Но в этом вынужденном движении мы забыли лес. Такой же густой, как наши города, он был населен другими существами, образующими общество, которое было скрыто от нас более надежно, чем население пустыни: были ли это высокие вершины или залитые солнцем пустоши. Сообщество деревьев и растений удерживает человека на расстоянии и старается скрыть следы его присутствия. Лес, в который так трудно проникнуть, требует от путешественника, коль скоро ему это удается, тех же усилий, которых, более грубым образом, требует гора. Его горизонт, не такой широкий, как горизонт высоких хребтов, несет в себе небольшой мир, который дарит уединение подобно пустыне. Мир трав, цветов, грибов и насекомых свободно продолжает там независимую жизнь, в которую мы, проявив терпение и покорность, можем быть приняты. Несколько десятков метров леса достаточно, чтобы внешний мир остался позади. Словно один мир уступает место другому, менее приветливому, на первый взгляд, но которым наслаждаешься через слух и обоняние, наиболее близкие душе чувства. Ценности, которые считались утраченными, возрождаются: тишина, прохлада и покой. Близость с растительным миром дарит нам то, в чем море теперь отказывает и за что горы запрашивает слишком высокую цену.

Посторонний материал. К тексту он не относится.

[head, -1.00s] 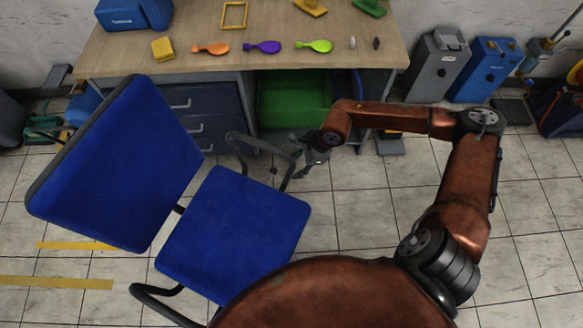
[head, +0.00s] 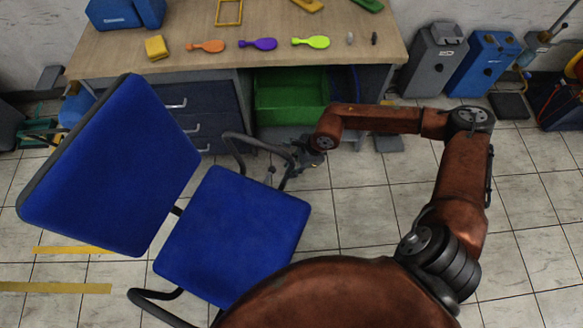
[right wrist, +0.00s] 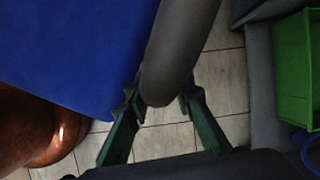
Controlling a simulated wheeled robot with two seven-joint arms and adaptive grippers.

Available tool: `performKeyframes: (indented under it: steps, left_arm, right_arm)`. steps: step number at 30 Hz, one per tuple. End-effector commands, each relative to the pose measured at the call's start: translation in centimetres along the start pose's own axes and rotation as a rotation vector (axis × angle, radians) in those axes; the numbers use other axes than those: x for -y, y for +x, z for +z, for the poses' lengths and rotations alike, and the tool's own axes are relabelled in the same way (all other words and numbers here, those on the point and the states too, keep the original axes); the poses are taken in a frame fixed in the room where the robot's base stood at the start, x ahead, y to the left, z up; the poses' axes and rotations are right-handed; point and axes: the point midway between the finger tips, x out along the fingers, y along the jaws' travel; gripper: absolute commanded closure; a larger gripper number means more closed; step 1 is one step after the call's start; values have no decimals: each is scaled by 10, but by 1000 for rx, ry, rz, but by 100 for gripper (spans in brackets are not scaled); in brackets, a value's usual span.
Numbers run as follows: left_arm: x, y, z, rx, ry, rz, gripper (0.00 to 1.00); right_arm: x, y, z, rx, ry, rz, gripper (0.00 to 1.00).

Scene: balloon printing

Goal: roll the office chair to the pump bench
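The office chair (head: 228,238) has a blue seat, a blue backrest (head: 115,165) and dark looped armrests. It stands upright at the left, close to the front of the pump bench (head: 200,62). My right gripper (head: 297,160) is at the armrest nearest the bench (head: 238,150). In the right wrist view, the fingers of the gripper (right wrist: 163,98) lie on either side of the grey armrest (right wrist: 178,50), with a narrow gap visible on the right side. They look open around it. The blue seat (right wrist: 65,45) fills the left there. My left gripper is not in view.
Drawers (head: 205,110) and a green bin (head: 290,95) are under the bench; coloured balloon shapes lie on top. Grey and blue cabinets (head: 482,65) stand at the right wall. Yellow tape (head: 60,288) marks the floor at left.

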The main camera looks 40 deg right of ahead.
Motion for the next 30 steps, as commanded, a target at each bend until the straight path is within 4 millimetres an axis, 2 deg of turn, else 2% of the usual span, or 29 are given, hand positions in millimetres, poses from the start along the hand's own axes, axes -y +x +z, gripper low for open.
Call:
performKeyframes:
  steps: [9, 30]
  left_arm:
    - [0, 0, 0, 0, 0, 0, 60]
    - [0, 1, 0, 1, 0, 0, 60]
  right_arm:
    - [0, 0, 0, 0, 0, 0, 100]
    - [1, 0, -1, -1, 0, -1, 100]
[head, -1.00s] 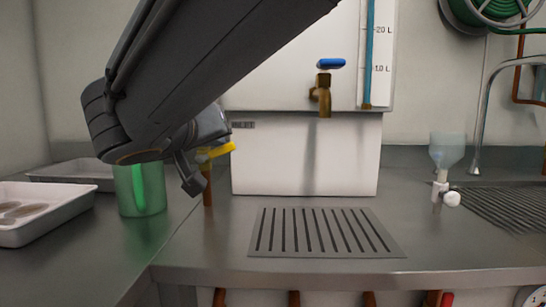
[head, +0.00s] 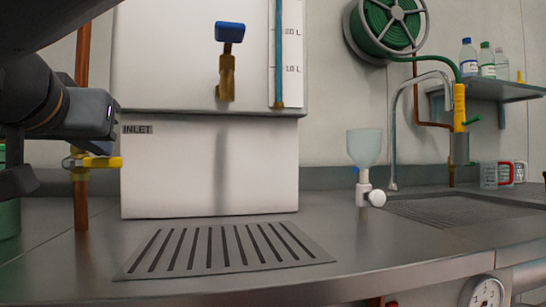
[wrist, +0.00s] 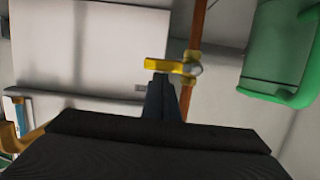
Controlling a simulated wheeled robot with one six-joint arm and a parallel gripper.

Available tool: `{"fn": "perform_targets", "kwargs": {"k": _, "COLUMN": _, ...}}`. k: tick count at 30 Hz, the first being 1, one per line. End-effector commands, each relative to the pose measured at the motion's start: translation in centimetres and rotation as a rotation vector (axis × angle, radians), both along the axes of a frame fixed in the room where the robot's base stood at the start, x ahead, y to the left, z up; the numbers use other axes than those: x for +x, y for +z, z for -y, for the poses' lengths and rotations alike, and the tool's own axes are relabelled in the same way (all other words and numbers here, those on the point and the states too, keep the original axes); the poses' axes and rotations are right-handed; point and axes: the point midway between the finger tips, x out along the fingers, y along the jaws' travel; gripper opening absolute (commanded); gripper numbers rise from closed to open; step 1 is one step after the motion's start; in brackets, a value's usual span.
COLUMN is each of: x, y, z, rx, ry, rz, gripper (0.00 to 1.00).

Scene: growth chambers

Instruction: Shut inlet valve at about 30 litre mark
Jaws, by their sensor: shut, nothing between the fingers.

Чтобы я убедился в этом, лес должен показать мне сначала свою самую опасную форму, чтобы его характерные черты стали мне очевидны. Между лесом, куда я углублялся для встречи с тупи-кавахиб, и лесом наших краев такая огромная разница, что ее трудно выразить словами.

Снаружи амазонский лес кажется грудой застывших пузырей, вертикальным нагромождением зеленых наростов. Словно патологическое нарушение повсеместно исказило речной пейзаж. Но когда разрываешь внешнюю оболочку и проникаешь внутрь, все меняется: изнутри эта беспорядочная масса предстает величественным миром. Лес перестает быть земным беспорядком; его можно принять за новый планетарный мир, такой же богатый, как наш, и даже достойный его заменить.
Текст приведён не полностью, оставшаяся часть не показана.